▸ **MATERIAL PROVIDED**:
◆ ◆ ◆

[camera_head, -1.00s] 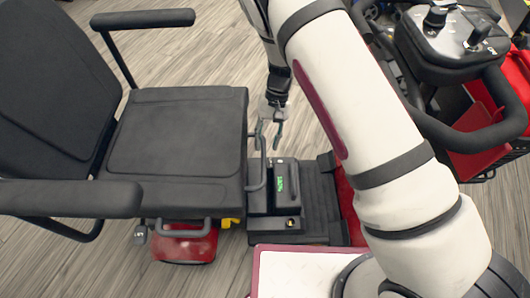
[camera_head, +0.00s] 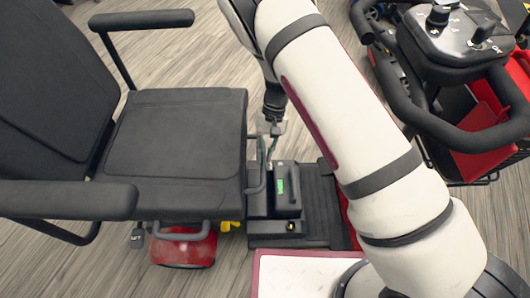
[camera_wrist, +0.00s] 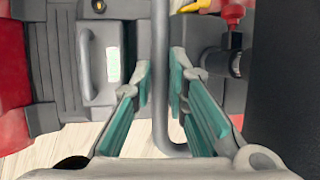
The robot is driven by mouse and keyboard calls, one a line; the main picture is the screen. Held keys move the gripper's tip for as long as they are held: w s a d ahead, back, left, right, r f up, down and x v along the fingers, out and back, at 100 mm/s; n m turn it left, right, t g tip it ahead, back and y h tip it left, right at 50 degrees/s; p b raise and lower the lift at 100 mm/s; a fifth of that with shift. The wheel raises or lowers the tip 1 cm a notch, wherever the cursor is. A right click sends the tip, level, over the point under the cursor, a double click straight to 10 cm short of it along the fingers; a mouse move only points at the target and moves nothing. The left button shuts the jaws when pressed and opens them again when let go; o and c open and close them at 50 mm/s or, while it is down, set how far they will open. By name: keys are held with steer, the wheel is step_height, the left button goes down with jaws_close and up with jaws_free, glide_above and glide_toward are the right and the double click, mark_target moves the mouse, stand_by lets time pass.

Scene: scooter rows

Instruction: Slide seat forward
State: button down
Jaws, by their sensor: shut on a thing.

◆ ◆ ◆

Determine the number of lines in the listing that contain the string "button". Write that number and nothing else.

▸ **WRITTEN ANSWER**:
2